Another high input impedance device is the op amp. The inverting input is a short to ground and the noninverting input is (ideally) an open circuit! Both of those facts dramatically change the details of how the line level signal is handled.
Op amps are high input impedance generally because of their buffered inputs (either source followers or emitter followers). The inverting input is definitely not a short to ground. It depends on the design. A bare op-amp without anything connected to it outside of the IC is a differential amplifier with almost infinite gain. Negative feedback allows you to set gain, lower output impedance, and raise the input impedance.

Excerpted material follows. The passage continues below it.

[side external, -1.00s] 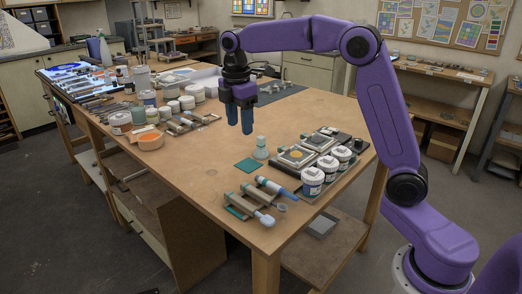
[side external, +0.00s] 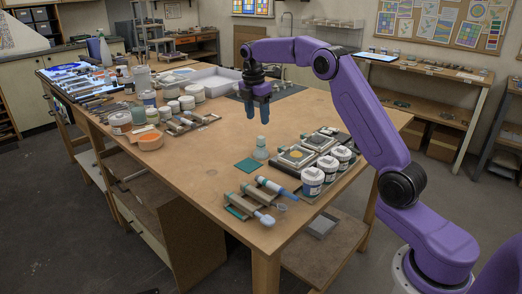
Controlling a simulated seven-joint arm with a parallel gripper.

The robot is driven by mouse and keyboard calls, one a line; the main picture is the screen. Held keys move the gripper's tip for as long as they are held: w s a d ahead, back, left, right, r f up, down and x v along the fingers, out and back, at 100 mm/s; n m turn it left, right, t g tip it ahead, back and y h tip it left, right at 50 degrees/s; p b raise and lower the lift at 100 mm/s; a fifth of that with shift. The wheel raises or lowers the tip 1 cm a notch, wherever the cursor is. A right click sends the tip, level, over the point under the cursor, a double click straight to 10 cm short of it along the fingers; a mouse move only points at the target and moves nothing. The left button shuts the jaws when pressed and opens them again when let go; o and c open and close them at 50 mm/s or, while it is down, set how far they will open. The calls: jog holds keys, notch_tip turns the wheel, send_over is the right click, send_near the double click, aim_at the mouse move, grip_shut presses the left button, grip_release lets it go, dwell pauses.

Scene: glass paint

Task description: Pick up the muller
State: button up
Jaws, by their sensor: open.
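A pale, translucent grey-green piece with a narrow top and wider base, which looks like the muller (side external: 261,149), stands upright on the wooden table, just behind a flat dark green square (side external: 247,165). My gripper (side external: 258,116) is open and empty, with its blue fingers pointing down. In the picture the fingertips are above the muller and apart from it. The single view does not show exactly how far behind or over it they are.
Trays with paint pans (side external: 296,156) and white lidded jars (side external: 312,181) stand right of the muller. A rack with blue-handled tools (side external: 247,205) lies in front. More jars and an orange bowl (side external: 151,141) are at left. The table's middle is clear.

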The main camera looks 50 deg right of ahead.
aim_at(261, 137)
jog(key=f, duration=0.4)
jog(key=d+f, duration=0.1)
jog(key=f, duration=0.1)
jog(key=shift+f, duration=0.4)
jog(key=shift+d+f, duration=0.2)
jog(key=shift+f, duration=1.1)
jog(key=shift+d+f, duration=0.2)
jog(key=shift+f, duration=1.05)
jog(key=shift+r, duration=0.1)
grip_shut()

The output impedance of an amp is an impedance in series with the output, not in parallel. An amp with zero output impedance will not decrease in output voltage due to low impedance loads. Those are the kind of amps that blow up or weld when their active outputs are shorted with a signal coming out of them.
This is not true. First, if the output was a series resistance with the load, a load would never change the amount of current drawn because it is in series. Additionally, if you look at a transistor level circuit diagram of any basic differential amplifier (not even a full blown op amp) you will see that the output impedance always falls in parallel with the load resistance and that is why low impedance loads change the actual gain (by changing the circuit) and thus make for a lower output. Look at the picture below:
This is a very simple two stage op amp. If you look at the output node, you will see that the output impedance is the impedance seen at the drain of Q6 in parallel with the resistance seen at the drain of Q7. A load resistance will fall in parallel with the resistance seen at the drain of Q7 and thus it wall fall in parallel with the final output impedance.
Output impedance limits the amount of current that can be delivered, I agree. But that means it can't be in parallel with the load. An output impedance of zero ohms per that concept is a short circuit across the output. Look up buildout resistance for an example of adding resistance in series with an output in order to get a better result.
You are right, the value is never actually zero, but ideally, it should be. There are a couple of things I've learned in amplifier designs and that is that a perfect amp has the following:
1. infinite differential gain
2. zero common mode gain and thus infinite CMRR
3. infinite input impedance
4. zero output impedance
5. infinite bandwidth
6. zero input offset voltage
Yes.
crosen, maybe you can ask another question if all this has been so much as to obscure the thing you wanted to ask about!